# PROBLEM STATEMENT
Go through the material below and copy all lines with "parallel".

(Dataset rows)
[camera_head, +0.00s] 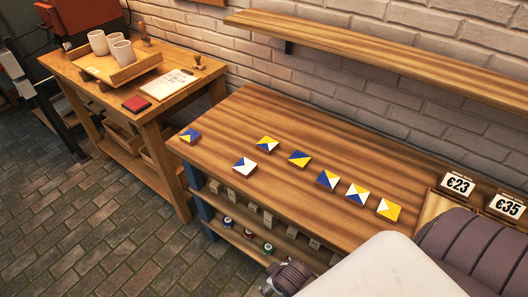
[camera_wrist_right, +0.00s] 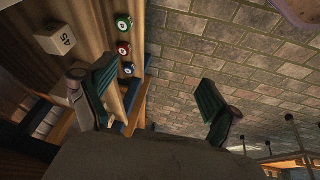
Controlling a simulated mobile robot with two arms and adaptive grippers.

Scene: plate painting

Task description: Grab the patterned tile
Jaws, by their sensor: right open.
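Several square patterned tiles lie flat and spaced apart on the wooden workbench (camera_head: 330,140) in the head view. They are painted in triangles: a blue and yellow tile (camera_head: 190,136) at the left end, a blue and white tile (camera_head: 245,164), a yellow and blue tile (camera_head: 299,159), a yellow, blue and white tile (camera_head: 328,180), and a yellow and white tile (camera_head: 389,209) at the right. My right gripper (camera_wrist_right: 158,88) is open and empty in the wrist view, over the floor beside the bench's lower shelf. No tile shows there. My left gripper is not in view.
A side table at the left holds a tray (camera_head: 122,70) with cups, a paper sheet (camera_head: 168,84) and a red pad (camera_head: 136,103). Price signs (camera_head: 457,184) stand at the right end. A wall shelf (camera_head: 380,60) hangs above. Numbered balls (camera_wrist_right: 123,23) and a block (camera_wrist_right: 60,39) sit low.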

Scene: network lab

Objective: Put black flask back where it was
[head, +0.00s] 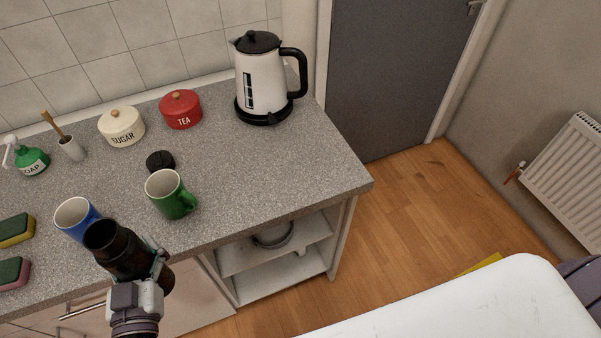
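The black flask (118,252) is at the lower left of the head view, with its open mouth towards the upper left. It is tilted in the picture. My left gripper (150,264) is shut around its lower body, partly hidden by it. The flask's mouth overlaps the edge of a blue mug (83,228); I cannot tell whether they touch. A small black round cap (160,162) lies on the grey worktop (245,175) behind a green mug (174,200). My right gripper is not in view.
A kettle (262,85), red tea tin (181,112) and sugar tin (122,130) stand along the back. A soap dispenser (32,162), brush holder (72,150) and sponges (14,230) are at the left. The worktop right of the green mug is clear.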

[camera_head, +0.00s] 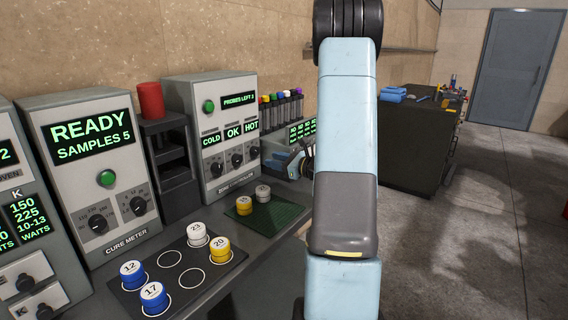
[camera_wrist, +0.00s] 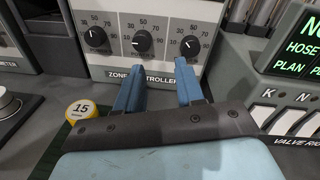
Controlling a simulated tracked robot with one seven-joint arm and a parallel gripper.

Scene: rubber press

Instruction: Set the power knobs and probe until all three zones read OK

---

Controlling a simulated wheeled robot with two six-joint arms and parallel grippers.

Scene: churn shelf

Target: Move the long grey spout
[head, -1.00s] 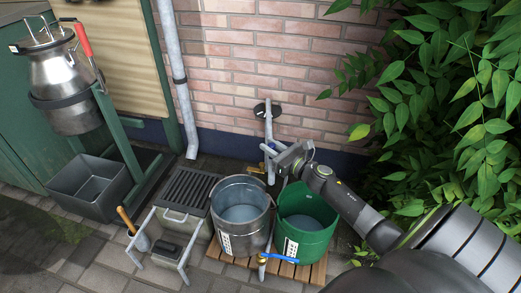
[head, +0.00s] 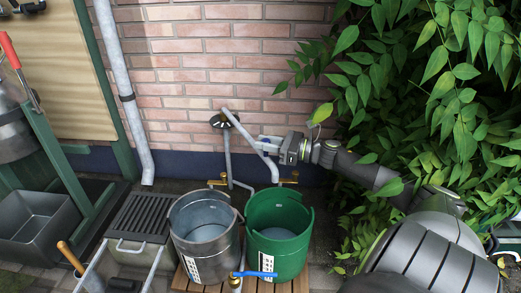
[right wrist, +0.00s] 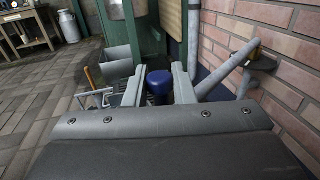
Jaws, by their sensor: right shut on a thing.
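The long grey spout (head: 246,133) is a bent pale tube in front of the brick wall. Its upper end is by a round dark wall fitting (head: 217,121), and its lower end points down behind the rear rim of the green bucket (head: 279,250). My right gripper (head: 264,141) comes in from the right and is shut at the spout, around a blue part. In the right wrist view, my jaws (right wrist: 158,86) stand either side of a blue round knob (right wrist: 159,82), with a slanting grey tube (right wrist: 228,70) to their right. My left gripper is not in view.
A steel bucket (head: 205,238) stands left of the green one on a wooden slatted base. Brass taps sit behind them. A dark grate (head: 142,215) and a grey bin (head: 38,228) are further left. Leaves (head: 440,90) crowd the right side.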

--

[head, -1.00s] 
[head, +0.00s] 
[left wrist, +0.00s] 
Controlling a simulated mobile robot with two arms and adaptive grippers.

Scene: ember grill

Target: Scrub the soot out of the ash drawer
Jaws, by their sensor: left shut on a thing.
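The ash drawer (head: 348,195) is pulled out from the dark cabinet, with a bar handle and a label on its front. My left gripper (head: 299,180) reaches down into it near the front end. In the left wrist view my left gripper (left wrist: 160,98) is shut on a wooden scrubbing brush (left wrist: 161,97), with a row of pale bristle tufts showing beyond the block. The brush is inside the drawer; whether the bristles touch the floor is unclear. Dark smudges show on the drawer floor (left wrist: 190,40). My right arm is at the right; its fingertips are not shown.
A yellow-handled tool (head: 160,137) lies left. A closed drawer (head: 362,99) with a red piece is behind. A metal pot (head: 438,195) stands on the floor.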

# SOLUTION TO THE PROBLEM
Controlling a simulated tracked robot with one seven-joint arm and a parallel gripper.
Controlling a simulated wheeled robot with two six-joint arms and parallel grippers.

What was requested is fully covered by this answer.